Recorded information:

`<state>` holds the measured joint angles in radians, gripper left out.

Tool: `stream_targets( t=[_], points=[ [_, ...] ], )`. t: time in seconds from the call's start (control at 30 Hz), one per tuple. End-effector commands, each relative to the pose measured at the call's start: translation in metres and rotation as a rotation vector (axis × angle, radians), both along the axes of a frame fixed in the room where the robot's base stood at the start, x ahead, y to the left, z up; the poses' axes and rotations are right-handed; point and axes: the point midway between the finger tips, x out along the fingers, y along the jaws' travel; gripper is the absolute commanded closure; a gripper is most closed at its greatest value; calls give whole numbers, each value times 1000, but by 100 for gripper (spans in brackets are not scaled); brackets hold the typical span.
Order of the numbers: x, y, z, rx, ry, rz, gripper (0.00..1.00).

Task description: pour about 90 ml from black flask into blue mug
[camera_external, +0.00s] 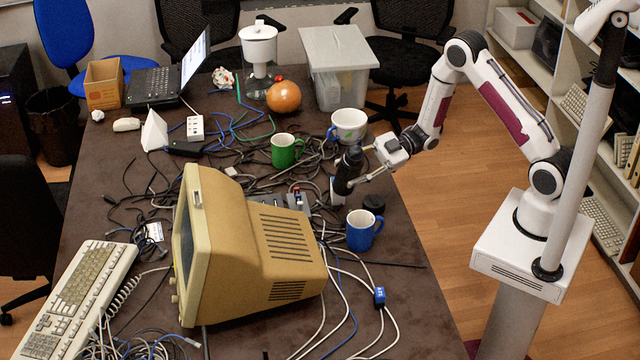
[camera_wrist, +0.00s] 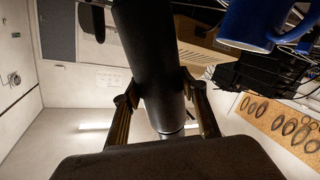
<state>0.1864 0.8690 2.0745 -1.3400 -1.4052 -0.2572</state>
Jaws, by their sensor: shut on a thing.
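The black flask (camera_external: 347,172) is between the fingers of my gripper (camera_external: 364,180), which is shut on it. In the external view the flask is slightly tilted and seems to be held just above the table, behind the blue mug. In the wrist view the flask (camera_wrist: 150,55) runs up the middle between both fingers. The blue mug (camera_external: 361,230) stands upright on the table close in front of the flask, with its handle to the right. It also shows in the wrist view (camera_wrist: 250,25) at the top right. The inside of the mug is hard to see.
A beige monitor (camera_external: 262,245) stands left of the mug. A green mug (camera_external: 286,151) and a white bowl-like mug (camera_external: 348,125) stand farther back. Cables cover much of the table (camera_external: 400,290).

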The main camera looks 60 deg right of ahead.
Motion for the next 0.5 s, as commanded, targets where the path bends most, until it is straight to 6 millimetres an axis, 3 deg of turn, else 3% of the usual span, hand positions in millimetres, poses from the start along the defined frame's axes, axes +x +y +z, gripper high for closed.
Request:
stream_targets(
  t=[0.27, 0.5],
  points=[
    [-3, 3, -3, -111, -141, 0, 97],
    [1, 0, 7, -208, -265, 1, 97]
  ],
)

Task goal: Write out the listing word for word, omitting the pictures it holds.

Solution:
`<state>` holds the measured joint angles in radians, gripper left out.

Tool: `stream_targets( t=[_], points=[ [_, ...] ], )`. t: time in seconds from the call's start (control at 30 Hz), one per tuple. End-effector commands, each relative to the pose measured at the call's start: translation in metres and rotation as a rotation vector (axis × angle, radians), both along the axes of a frame fixed in the room where the robot's base stood at the start, x ahead, y to the left, z up; the poses' axes and rotations are right-handed; point and axes: the point midway between the finger tips, x out along the fingers, y along the jaws' travel; gripper is the absolute commanded closure; a gripper is most closed at its greatest value; calls give whole numbers, each value times 1000, but by 100 for gripper (spans in brackets are not scaled); brackets hold the typical span.
Order of the numbers: x, y, z, rx, ry, rz, gripper (0.00..1.00).

Task description: pour about 90 ml from black flask into blue mug
[camera_external, +0.00s] 
[camera_wrist, +0.00s] 
<state>0.1864 0.8690 2.0745 -1.3400 -1.4052 -0.2572</state>
Jaws, by their sensor: shut on a thing.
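The black flask (camera_external: 347,172) is between the fingers of my gripper (camera_external: 364,180), which is shut on it. In the external view the flask is slightly tilted and seems to be held just above the table, behind the blue mug. In the wrist view the flask (camera_wrist: 150,55) runs up the middle between both fingers. The blue mug (camera_external: 361,230) stands upright on the table close in front of the flask, with its handle to the right. It also shows in the wrist view (camera_wrist: 250,25) at the top right. The inside of the mug is hard to see.
A beige monitor (camera_external: 262,245) stands left of the mug. A green mug (camera_external: 286,151) and a white bowl-like mug (camera_external: 348,125) stand farther back. Cables cover much of the table (camera_external: 400,290).

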The main camera looks 60 deg right of ahead.
Motion for the next 0.5 s, as commanded, targets where the path bends most, until it is straight to 6 millimetres an axis, 3 deg of turn, else 3% of the usual span, hand positions in millimetres, poses from the start along the defined frame's axes, axes +x +y +z, gripper high for closed.
Request:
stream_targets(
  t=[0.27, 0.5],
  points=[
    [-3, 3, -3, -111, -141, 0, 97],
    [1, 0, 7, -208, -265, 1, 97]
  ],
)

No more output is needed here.